— begin —

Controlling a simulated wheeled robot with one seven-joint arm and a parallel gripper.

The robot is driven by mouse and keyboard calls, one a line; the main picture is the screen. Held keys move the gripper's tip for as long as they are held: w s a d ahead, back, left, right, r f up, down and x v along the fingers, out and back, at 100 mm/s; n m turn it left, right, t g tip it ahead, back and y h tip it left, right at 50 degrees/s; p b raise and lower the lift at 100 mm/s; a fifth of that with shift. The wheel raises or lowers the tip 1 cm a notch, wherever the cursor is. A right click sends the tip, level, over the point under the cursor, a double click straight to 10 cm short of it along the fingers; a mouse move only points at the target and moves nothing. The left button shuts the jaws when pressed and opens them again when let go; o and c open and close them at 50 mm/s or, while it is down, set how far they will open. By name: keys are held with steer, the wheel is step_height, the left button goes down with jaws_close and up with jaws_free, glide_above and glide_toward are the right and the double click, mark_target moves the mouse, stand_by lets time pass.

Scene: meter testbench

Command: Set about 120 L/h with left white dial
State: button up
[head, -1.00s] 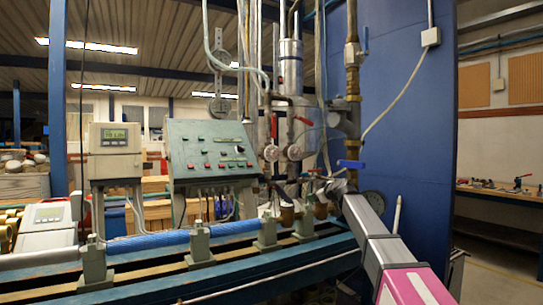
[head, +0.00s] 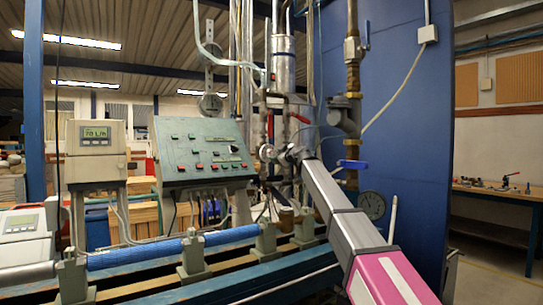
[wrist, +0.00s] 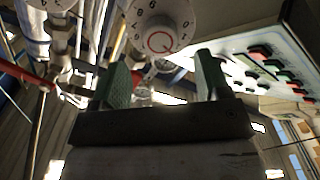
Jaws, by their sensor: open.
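The left white dial (head: 267,152) is on the pipework right of the green control panel. In the wrist view the dial beside the panel, which I take to be the left one (wrist: 160,28), shows dark numbers and a red ring at its centre. My gripper (wrist: 158,82) is open and empty, with its two green fingers apart and pointing toward this dial, not around it. In the head view my gripper (head: 287,150) is just right of the left dial and hides the right one. The meter display (head: 95,132) seems to read 70 L/h.
A second white dial (wrist: 52,4) is at the upper left of the wrist view, near a red lever (wrist: 22,72). The green control panel (head: 200,150) with several buttons stands left of the dials. A blue pipe (head: 140,252) runs along the bench below.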

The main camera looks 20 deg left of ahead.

— end —

Repeat the data exactly, without the pictures.

* _Written solution_:
Controlling a simulated wheeled robot with one seven-joint arm and a parallel gripper.

The robot is driven by mouse and keyboard calls, one a line; the main picture is the screen. Held keys move the gripper's tip for as long as they are held: w s a d ahead, back, left, right, r f up, down and x v along the fingers, out and back, at 100 mm/s; n m turn it left, right, t g tip it ahead, back and y h tip it left, right at 50 degrees/s; p b raise and lower the lift at 100 mm/s; a fifth of that with shift. The wheel raises or lowers the tip 1 cm a notch, wherever the cursor is. A right click sends the tip, level, over the point under the cursor, a double click straight to 10 cm short of it along the fingers; a mouse move only points at the target and moves nothing. The left button shuts the jaws when pressed and opens them again when let go; o and c open and close them at 50 mm/s or, while it is down, set how far they will open. By name: keys are held with steer, the wheel is step_height, the left button goes down with jaws_close and up with jaws_free, glide_above and glide_toward are the right and the double click, mark_target moves the mouse, stand_by lets time pass.

Scene: meter testbench

Command: Set about 120 L/h with left white dial
State: button up
[head, -1.00s] 
[head, +0.00s] 
[wrist, +0.00s] 
Jaws, by their sensor: open.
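The left white dial (head: 267,152) is on the pipework right of the green control panel. In the wrist view the dial beside the panel, which I take to be the left one (wrist: 160,28), shows dark numbers and a red ring at its centre. My gripper (wrist: 158,82) is open and empty, with its two green fingers apart and pointing toward this dial, not around it. In the head view my gripper (head: 287,150) is just right of the left dial and hides the right one. The meter display (head: 95,132) seems to read 70 L/h.
A second white dial (wrist: 52,4) is at the upper left of the wrist view, near a red lever (wrist: 22,72). The green control panel (head: 200,150) with several buttons stands left of the dials. A blue pipe (head: 140,252) runs along the bench below.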

The main camera looks 20 deg left of ahead.

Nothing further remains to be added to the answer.